*Data lines*:
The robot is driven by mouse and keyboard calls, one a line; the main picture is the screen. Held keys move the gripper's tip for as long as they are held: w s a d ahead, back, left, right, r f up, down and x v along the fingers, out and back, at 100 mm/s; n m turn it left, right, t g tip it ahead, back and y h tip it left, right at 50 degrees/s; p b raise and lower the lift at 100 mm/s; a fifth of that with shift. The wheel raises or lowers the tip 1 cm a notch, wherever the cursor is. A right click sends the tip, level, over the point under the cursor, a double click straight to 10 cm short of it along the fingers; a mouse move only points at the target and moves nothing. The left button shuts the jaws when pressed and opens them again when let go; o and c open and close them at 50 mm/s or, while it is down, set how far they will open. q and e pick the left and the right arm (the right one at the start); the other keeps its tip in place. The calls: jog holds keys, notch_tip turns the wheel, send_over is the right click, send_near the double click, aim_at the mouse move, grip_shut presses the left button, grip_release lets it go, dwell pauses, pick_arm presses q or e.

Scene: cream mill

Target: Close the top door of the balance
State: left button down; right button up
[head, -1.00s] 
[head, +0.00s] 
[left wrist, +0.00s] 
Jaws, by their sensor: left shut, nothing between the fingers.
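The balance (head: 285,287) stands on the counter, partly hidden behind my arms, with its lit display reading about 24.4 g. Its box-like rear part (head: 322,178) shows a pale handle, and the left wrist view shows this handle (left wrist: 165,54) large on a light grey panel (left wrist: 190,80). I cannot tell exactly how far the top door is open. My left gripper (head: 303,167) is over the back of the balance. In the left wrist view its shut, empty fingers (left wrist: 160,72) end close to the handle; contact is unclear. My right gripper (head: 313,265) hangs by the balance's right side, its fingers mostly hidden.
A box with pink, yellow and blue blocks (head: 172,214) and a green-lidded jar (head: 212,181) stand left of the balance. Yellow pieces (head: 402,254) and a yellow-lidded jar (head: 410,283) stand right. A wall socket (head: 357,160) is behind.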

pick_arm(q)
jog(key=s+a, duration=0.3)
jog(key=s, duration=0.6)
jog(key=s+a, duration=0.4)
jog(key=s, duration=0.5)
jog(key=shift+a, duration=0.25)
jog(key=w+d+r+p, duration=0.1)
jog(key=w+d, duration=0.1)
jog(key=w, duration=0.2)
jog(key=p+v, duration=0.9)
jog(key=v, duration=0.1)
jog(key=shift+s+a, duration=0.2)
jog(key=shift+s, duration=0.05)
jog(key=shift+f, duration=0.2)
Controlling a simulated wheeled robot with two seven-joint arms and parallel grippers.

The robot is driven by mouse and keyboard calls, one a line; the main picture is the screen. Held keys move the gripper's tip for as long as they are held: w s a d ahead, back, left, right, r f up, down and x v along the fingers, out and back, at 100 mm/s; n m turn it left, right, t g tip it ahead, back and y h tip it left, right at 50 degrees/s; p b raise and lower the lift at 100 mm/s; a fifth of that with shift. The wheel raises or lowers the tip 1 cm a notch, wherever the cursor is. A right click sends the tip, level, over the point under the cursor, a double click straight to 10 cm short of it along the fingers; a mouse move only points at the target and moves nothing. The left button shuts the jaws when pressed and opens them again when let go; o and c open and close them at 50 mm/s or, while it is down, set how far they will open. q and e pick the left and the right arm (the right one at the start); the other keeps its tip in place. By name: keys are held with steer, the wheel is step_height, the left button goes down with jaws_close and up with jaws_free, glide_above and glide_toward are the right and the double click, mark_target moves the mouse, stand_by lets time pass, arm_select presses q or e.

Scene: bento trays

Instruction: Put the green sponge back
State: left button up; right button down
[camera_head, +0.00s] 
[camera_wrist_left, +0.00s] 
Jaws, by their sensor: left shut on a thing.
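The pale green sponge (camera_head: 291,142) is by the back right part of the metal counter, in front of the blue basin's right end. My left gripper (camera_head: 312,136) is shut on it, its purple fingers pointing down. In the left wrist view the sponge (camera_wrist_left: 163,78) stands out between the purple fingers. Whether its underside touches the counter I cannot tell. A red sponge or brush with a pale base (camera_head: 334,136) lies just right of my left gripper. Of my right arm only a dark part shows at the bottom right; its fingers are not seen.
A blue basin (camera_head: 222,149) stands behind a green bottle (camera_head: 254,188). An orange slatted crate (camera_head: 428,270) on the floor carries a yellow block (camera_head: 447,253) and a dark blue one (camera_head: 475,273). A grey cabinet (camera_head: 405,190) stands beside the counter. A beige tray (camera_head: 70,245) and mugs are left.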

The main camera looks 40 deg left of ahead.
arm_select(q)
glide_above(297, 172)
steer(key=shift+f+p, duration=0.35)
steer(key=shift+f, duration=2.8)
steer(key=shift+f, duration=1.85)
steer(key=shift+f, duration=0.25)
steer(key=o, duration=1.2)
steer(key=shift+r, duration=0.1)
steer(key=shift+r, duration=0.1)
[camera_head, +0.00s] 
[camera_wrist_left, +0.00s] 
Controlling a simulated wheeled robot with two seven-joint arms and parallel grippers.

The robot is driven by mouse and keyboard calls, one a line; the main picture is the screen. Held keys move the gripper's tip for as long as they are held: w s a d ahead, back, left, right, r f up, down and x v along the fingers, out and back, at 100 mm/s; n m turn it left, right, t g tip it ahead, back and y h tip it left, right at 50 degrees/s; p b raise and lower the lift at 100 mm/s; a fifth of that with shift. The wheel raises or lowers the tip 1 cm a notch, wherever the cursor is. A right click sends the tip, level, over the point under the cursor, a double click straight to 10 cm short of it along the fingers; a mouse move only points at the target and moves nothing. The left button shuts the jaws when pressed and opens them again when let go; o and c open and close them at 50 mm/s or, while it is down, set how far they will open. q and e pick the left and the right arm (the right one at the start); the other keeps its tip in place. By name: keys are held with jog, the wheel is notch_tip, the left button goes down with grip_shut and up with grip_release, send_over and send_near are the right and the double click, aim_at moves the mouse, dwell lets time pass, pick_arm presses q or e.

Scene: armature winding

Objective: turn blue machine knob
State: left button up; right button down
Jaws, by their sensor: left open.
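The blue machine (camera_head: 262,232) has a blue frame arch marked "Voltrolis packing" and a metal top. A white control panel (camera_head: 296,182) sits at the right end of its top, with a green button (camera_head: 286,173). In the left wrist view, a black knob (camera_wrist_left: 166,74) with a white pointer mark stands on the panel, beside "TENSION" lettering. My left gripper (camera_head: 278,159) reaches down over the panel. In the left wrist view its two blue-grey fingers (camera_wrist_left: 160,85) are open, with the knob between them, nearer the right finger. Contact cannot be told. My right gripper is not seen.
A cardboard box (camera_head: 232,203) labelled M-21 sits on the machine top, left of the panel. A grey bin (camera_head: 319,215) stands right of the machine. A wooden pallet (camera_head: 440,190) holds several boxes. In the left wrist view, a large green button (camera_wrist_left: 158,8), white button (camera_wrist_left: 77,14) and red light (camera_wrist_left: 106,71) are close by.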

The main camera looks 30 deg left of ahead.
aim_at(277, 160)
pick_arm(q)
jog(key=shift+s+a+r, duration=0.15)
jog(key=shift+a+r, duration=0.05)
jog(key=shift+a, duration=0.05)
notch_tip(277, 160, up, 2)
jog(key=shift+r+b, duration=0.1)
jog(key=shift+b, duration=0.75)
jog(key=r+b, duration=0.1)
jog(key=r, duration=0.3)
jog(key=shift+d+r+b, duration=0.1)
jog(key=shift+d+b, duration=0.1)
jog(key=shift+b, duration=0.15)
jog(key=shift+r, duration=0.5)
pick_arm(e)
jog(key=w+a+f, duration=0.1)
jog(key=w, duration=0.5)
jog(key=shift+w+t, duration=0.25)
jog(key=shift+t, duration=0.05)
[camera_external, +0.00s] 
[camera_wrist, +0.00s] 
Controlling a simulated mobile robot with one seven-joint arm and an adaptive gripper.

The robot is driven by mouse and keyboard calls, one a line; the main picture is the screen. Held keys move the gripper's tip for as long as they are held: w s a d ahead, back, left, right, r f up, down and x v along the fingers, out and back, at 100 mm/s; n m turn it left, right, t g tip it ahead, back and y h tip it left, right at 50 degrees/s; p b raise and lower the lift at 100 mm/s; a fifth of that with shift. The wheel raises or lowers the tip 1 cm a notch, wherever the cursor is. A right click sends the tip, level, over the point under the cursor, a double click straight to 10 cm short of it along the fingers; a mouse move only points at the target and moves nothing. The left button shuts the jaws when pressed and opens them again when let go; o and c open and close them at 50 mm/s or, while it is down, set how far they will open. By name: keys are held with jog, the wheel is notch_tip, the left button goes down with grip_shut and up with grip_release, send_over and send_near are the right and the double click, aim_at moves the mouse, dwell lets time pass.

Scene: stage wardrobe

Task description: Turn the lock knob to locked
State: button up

*Objective*: In the entries above, count every line containing the word "Scene". Write only the total.

*Solution to this exercise*: 4